EXERCISE DIRECTIONS
Below is a listing. Return the lines from the one that contains "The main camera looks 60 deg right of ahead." to the one that contains "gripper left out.", both ends included, verbatim and with no pictures.

SUPPLIED INFORMATION
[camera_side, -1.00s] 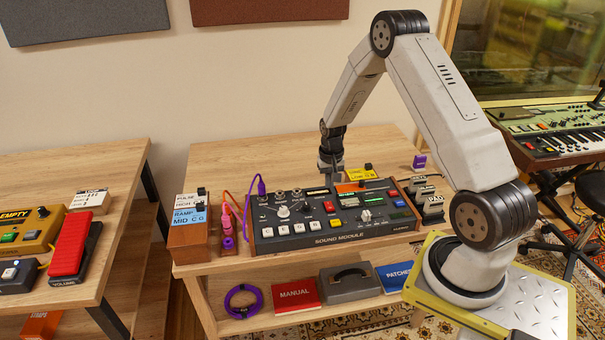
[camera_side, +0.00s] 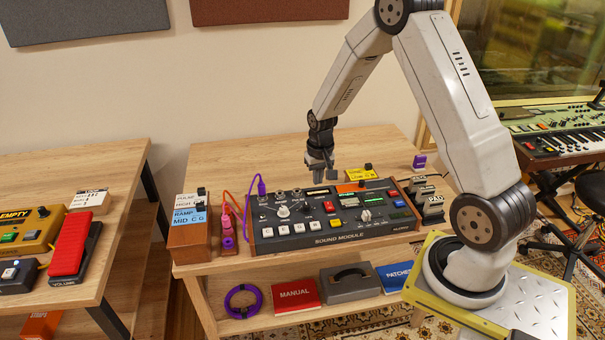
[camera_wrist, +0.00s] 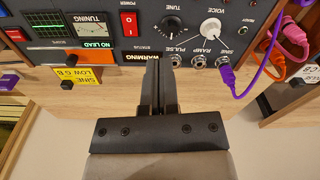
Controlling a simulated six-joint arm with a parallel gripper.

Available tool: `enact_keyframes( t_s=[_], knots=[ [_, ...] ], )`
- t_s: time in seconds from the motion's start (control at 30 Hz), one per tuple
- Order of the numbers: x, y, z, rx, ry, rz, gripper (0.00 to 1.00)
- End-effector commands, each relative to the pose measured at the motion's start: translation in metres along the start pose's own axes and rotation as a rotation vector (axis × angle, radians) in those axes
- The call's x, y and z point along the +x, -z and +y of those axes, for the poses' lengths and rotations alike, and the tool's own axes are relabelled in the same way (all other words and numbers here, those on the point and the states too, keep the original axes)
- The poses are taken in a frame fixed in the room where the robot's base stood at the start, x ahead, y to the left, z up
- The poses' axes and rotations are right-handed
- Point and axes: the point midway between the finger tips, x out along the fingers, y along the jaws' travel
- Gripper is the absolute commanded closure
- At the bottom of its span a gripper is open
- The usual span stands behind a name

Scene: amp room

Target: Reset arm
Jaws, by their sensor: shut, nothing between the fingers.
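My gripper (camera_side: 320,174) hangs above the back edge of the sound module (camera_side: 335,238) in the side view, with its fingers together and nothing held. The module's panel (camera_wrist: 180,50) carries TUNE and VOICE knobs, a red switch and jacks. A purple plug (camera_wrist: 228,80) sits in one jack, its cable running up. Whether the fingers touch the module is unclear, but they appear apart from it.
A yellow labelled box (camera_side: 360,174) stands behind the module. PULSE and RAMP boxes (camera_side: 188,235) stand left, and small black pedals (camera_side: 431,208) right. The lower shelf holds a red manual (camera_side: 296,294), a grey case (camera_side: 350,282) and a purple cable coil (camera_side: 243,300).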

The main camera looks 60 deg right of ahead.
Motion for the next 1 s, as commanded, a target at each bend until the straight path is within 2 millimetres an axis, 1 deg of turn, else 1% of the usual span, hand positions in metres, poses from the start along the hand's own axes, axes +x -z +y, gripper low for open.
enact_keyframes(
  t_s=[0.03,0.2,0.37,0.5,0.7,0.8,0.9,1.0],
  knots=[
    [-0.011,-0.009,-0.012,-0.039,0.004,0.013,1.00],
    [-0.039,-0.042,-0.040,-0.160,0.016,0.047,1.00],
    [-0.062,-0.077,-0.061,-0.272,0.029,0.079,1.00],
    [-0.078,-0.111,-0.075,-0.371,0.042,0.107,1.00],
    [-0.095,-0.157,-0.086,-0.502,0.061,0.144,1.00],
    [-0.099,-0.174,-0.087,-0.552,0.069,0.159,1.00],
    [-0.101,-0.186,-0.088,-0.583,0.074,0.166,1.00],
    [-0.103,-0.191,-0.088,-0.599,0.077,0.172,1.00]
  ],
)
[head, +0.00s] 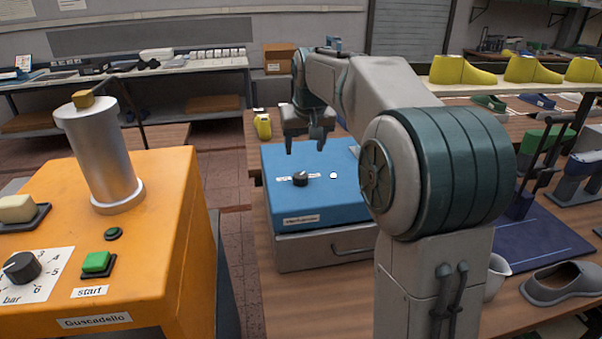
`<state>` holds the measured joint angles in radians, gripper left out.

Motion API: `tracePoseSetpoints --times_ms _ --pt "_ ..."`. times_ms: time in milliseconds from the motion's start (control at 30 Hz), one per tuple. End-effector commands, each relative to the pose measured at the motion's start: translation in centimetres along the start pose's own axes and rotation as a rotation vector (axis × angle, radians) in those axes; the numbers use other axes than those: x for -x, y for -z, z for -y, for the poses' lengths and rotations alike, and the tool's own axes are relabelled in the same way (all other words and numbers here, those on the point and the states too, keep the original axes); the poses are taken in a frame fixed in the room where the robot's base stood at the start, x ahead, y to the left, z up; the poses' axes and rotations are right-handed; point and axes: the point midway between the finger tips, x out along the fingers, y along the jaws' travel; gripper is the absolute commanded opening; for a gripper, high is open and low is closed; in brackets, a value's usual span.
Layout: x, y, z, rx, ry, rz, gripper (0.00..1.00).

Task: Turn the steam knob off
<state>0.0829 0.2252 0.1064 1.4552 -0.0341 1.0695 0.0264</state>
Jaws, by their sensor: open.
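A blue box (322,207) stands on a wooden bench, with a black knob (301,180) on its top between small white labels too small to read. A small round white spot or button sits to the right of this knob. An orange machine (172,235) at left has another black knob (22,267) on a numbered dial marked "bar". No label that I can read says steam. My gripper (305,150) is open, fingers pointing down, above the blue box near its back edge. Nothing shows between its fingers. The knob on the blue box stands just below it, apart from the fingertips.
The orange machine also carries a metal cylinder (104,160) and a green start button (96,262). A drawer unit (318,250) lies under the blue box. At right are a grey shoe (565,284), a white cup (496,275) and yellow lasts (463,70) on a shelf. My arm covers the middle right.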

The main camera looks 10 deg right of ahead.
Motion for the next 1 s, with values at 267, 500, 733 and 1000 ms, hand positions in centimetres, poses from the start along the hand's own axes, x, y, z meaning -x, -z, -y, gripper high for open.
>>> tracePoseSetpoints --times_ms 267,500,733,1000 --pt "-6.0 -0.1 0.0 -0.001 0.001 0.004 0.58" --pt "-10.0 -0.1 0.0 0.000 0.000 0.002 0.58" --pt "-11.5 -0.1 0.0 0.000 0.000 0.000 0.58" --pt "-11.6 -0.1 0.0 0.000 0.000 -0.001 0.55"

* * *

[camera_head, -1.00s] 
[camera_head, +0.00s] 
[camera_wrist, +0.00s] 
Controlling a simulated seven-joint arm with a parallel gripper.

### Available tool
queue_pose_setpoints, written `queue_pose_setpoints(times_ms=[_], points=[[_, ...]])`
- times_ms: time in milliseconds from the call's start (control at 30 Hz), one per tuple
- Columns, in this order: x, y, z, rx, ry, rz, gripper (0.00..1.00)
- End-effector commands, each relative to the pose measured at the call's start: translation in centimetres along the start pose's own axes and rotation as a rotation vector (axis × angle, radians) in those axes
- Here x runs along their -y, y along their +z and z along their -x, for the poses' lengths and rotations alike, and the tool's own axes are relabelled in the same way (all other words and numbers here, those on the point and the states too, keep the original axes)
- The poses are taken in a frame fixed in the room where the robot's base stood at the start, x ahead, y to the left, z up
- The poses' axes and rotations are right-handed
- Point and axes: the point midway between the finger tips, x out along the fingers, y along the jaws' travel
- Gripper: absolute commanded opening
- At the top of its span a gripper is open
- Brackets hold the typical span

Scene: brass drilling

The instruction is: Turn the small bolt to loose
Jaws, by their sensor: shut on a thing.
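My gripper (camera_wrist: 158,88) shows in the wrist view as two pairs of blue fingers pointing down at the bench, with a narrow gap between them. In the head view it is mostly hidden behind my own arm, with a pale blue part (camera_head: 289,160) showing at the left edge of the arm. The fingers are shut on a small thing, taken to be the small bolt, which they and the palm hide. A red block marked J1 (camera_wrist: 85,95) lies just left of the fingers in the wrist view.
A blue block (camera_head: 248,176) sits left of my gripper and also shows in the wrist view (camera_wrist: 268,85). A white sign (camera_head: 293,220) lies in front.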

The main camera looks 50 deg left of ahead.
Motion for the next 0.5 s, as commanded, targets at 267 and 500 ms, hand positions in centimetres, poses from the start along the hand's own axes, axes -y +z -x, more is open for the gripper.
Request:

TASK OUTPUT
The main camera looks 60 deg right of ahead.
Motion for the next 1 s, as commanded, a target at each bend until the straight path is within 2 millimetres an axis, 1 deg of turn, else 1% of the usual span, hand positions in metres, poses from the start along the hand's own axes, axes +x -z +y, gripper low for open.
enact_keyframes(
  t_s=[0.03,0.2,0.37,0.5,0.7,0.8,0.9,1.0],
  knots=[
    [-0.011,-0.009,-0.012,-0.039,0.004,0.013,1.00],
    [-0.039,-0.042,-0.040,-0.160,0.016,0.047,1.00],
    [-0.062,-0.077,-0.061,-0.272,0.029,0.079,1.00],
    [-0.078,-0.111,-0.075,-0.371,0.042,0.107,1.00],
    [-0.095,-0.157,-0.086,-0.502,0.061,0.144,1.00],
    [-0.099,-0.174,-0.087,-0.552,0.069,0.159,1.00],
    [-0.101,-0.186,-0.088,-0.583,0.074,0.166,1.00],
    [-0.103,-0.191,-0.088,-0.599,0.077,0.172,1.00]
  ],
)
[head, +0.00s] 
`<state>` holds the measured joint angles in radians, gripper left out.

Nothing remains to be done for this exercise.